In many ways, the unknowable in the world has been one of the hardest things to live with over these last few months. On the personal level, it’s been a not-knowing of what the next weeks and months would afford, and whether the feared would one day tip over into reality. On the bigger scale, it’s been cast as a ‘battle’ between ‘science’ and a new and unknown threat. We’ve talked often about the unknowable, or rather the otherwise-knowable – sensory and tacit knowledges; I think this is what you explore in your art. Your small sketches of curious things you’ve found remind me that the unknowability of the world can be part of its charm, its beguiling enchantment. 
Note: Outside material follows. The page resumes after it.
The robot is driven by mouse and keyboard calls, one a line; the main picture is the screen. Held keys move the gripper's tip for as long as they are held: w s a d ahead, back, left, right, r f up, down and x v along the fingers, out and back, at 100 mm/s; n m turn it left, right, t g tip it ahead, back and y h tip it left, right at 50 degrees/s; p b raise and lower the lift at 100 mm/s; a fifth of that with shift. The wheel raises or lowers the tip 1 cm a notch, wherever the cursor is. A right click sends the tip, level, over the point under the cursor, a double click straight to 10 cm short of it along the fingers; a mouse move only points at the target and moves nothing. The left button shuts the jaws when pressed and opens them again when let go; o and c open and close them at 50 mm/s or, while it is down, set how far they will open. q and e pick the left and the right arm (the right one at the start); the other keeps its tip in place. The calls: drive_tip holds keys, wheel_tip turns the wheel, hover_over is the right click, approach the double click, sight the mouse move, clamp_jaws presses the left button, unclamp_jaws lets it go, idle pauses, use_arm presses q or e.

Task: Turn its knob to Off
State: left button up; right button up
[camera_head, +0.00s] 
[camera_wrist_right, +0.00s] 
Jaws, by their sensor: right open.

Perhaps when I can next visit you in Edinburgh I’ll be so trained I can point out things on the street for you to draw?

Anyway, it’s a sad side-effect of leaving Instagram that I haven’t kept up with your finds. Perhaps you would be so kind as to send me some?

They’re like little missives from streets I can’t tread.

Until I can,

Laura

 v.

Dear Elise,

I wanted to send you a short note as lockdown begins to end and I’m cautiously expanding my horizons. I’m starting to find more and more of my own curiosities. After my liquorish rock (I looked up how to spell it) I found a really lovely bit of dried grass. I picked it thinking you’d appreciate it.

As I remain off Instagram, I guess I’m replacing your found things with my own. I just wanted to say that I’ve learnt a way of looking from you, a sensory attention. I think that’s quite a remarkable thing to have happened. In my most grandiose moments I think that this is exactly what art can do – teach us how to see better, or to see feelingly.

It’s one thing to try and take these lessons from impersonal gallery walls. It’s another to do it within a friendship.

I hope to see and hear from you soon.

From Liverpool to Edinburgh,

Laura

P.S. The scaffolding came down this week.